Öncelikle 2001 yılında kadın ve erkek arasında eşitlik sağlamak için ''Aile, Türk toplumumuzun temel taşıdır ve eşler arasında eşitliğe dayanır'' ibaresiyle 1982 Anayasası’nın 17. ve 41. maddelerinde yeni bir düzenleme yapılmıştır (Demir, 2011:

33). Yine “2003 yılında yürürlüğe giren 4857 sayılı İş Kanununun hazırlanmasında da AB direktiflerine uyum sağlanmaya çalışılmıştır” (Tokol ve Alper, 2014: 314). Bu kanunla, hem çalışma hayatında hem de sosyal hayatta kadına yönelik ayrımcılığın ortadan kaldırılması, “eşit davranma ilkesi” resmi olarak güvence altına alınmıştır.

Böylelikle kadın istihdamı sorunsalı giderek sosyal politikalar kapsamına alınıp değerlendirilmeye başlamıştır.

2004 yılında kadının ve erkeğin eşit haklara sahip olduğu, Anayasa’da yapılan değişiklikle resmiyet kazanmış ve Medeni Kanun’daki aile reisliği ibaresi tamamen kaldırılmıştır. Bu anlamda en büyük görevin devlete ait olduğu görüşü vurgulanmıştır.

“AB’nin Hamile, Loğusa ve Emziren Çalışanların İş Sağlığı ve Güvenliğini Geliştirmeyi Teşvik Eden Önlemlerin Getirilmesi ile İlgili Direktifi ile uyum sağlamak amacıyla da gebe ve emziren kadınlarla, gece postalarında çalıştırılan kadınların çalışma koşullarına ilişkin yönetmelikler kabul edilmiştir” (Tokol ve Alper, 2014:

315).

“2006 yılında Türkiye İşveren Sendikaları Konfederasyonu’nun düzenlediği Kadın İstihdamı Zirvesi’nde düşük kadın isihdamı toplumsal bir sorun olarak tanımlanırken, bu düşük istihdamı artırmak için vergi indirimleri, kadınlara özel eğitim ve meslek edindirme kursları, özel istihdam büroları ve her şeyden önemlisi kadınlar için esnek ve güvenceli çalışma biçimlerinin geliştirilmesi vurgulanmıştır” (Koray ve Çelik, 2015: 265).

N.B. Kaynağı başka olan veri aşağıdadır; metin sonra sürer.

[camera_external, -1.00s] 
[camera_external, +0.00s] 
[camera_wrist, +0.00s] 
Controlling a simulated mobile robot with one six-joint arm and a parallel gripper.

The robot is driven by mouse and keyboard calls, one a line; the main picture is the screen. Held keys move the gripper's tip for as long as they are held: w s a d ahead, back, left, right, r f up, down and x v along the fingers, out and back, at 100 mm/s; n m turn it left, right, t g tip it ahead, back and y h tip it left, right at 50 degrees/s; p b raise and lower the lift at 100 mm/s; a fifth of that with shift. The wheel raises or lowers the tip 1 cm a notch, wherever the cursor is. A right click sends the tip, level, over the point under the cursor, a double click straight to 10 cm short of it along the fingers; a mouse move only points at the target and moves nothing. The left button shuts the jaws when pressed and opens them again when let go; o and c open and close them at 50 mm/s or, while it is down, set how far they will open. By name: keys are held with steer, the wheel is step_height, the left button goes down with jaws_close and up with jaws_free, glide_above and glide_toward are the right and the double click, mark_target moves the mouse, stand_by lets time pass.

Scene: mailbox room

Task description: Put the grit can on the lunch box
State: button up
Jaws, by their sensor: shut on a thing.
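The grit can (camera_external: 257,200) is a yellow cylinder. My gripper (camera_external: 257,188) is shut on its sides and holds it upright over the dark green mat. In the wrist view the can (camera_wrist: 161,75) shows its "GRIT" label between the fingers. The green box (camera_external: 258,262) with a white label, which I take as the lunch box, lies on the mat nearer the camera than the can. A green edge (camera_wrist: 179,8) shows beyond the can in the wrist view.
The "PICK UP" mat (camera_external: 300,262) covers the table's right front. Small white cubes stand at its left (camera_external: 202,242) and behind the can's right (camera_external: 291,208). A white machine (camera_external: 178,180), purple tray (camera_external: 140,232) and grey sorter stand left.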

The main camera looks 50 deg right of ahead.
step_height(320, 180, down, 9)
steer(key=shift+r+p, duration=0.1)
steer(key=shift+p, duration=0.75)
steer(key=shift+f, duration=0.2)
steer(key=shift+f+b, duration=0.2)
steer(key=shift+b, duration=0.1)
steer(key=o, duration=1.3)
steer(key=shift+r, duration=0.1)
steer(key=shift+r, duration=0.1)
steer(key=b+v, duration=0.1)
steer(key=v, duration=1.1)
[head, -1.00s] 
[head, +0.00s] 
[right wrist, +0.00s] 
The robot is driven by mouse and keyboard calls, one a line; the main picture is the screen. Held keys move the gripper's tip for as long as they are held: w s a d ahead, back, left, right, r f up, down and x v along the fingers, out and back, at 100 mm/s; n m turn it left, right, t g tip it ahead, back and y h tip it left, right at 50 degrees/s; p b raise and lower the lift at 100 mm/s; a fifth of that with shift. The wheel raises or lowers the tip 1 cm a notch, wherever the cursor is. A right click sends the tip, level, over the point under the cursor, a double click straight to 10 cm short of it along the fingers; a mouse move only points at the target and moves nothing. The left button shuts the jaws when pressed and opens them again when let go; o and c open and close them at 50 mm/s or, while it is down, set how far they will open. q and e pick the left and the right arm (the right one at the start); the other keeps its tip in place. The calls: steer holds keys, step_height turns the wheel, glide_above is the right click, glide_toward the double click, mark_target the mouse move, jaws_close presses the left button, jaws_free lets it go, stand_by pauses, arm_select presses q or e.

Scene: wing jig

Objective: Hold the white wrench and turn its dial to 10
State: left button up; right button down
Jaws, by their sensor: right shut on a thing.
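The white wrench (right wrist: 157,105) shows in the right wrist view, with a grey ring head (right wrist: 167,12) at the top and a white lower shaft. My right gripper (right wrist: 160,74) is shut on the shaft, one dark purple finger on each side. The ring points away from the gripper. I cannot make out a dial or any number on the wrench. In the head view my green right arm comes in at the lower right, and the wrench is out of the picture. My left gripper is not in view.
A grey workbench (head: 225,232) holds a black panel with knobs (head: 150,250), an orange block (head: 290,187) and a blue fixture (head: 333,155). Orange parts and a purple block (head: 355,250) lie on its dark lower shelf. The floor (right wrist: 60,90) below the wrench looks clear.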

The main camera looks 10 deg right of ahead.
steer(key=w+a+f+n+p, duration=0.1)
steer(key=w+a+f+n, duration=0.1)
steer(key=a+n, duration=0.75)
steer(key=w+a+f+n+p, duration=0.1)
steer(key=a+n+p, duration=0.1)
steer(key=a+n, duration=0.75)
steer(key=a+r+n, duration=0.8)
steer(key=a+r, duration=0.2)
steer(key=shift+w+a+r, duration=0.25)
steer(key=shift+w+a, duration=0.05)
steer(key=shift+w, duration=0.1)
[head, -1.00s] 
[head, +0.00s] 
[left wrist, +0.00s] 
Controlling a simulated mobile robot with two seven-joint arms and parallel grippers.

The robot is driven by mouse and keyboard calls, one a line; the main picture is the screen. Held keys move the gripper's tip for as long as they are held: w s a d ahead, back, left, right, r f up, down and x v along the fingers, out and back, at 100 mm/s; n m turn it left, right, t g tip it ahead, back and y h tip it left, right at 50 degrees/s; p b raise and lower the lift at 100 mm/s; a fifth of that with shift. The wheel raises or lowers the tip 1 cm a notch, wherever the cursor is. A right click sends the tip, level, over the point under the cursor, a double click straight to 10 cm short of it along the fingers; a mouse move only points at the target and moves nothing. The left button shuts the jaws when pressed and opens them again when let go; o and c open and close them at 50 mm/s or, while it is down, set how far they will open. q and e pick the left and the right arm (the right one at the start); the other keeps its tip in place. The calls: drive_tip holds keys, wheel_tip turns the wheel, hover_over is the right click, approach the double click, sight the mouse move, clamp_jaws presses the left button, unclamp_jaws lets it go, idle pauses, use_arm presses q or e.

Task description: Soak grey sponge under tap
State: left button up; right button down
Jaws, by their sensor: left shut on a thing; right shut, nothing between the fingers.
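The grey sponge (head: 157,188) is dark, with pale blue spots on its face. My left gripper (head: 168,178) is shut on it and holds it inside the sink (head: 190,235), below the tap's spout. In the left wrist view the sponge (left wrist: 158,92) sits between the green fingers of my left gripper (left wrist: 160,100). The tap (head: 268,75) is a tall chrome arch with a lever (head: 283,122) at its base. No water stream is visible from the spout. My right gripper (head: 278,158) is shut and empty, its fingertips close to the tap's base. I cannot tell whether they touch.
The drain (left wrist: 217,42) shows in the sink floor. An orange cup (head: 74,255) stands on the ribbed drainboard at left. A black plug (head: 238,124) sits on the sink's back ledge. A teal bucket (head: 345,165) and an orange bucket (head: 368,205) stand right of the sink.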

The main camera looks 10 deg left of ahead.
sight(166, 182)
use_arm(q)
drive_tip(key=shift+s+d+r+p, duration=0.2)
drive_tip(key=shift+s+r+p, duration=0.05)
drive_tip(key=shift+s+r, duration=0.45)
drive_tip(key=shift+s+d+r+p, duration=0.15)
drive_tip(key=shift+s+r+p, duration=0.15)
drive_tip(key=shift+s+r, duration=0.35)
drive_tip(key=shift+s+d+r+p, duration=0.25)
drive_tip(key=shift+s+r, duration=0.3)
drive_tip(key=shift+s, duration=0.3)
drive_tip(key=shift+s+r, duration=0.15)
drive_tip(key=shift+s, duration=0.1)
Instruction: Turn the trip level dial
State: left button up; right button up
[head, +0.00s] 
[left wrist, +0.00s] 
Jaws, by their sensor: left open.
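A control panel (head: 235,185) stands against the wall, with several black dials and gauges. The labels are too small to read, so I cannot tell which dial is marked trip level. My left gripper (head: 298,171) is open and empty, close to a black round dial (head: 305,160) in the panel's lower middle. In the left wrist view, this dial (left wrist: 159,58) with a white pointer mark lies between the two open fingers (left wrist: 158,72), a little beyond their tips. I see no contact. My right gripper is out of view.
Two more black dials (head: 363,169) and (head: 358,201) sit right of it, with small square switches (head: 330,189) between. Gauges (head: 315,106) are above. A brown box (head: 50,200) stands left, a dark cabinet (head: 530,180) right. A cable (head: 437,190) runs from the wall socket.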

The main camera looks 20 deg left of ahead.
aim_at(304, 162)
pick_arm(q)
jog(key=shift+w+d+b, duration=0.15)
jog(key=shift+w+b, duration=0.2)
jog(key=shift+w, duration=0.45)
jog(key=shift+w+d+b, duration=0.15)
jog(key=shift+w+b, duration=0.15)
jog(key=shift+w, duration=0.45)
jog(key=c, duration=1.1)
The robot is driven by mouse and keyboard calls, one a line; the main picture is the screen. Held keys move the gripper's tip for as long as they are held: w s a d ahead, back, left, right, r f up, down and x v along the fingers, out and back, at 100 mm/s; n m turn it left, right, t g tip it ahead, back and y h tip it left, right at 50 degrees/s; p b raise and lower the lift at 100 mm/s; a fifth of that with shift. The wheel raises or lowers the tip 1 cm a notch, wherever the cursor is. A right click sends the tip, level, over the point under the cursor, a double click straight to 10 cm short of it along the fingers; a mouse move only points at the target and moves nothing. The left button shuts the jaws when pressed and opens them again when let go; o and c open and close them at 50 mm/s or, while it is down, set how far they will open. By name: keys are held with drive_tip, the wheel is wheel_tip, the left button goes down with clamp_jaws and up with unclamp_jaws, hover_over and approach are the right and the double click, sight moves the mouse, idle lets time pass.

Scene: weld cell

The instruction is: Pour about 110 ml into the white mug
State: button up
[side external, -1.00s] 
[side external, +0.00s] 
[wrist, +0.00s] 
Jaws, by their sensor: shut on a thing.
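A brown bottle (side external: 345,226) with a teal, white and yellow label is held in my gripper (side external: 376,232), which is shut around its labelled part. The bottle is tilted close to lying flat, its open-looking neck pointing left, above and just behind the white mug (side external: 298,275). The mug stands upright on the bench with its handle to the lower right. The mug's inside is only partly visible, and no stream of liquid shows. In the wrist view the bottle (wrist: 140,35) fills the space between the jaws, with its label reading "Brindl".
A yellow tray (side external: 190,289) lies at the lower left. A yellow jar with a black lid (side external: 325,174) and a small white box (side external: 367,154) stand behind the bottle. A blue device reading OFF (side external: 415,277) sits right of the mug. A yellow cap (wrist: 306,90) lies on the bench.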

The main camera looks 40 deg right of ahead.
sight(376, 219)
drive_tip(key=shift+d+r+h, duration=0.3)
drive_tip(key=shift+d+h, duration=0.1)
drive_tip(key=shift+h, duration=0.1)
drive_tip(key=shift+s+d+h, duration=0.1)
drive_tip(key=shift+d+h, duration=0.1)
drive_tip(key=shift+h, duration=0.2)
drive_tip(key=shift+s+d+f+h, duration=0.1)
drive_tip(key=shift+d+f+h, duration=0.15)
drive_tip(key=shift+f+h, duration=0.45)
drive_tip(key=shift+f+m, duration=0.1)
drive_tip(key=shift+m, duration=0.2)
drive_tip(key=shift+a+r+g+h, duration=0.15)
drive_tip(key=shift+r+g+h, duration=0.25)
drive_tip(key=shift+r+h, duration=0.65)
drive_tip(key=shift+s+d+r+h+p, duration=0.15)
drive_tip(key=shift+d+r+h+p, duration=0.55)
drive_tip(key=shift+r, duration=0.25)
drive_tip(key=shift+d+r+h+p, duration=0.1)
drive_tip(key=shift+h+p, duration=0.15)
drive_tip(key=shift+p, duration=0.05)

Bunu takiben ülkedeki kadın örgütleri aynı yıl ortak bildiri yayımlayarak kadın emeğinin piyasa kurbanı olmaması için hükümetin ve özel girişimin bu anlamda ayrı ayrı ve gerektiğinde ortaklaşa kadın istihdamı sorunu üzerine eğilmesinin gerekliliğini vurgulamışlardır.

“Ancak 1980’lerin ortalarından 2008’deki sosyal güvenlik reformuna uzanan tarihsel süreç, cinsiyet bazındaki farklı ve himayeci düzenlemelerin sonuna işaret etmektedir.

SSGSS yasası ile birlikte, emeklilik yaşı ve prim ödeme gün sayısı kademeli olarak yükseltilmiş ve erkekler ve kadınlar için eşitlenmiştir. Kız çocukları için ebeveynlerinin sağlık sigortasından yararlanma hakkı en fazla 25 yaş ile sınırlandırılmıştır” (Altuntaş, 2016: 84).

Böylece ev dışındaki çalışma hayatının yanında evdeki yoğunluğu ve bakım yükü olan ve zaten dezavantajlı grup kapsamında değerlendirilen kadınlar, devletin teşvik ettiği özelleştirmelerle birlikte daha fazla dezavantaja maruz bırakılmaktadır. “Ekonomi ve çalışma yaşamında 1980 sonrası dönemde yaşanan makro dönüşümlerin (esnek, kayıtdışı istihdamın artması, çalışma sürelerinin uzaması, ücretlerin düşmesi, çalışan yoksulların ve zorunlu göç ile ilintili olarak sosyal dışlanmanın artması) gerek kadınların üstlenmek zorunda kaldığı bakım yükünü gerekse kadın yoksulluğunu artırmıştır (Altuntaş, 2016: 85).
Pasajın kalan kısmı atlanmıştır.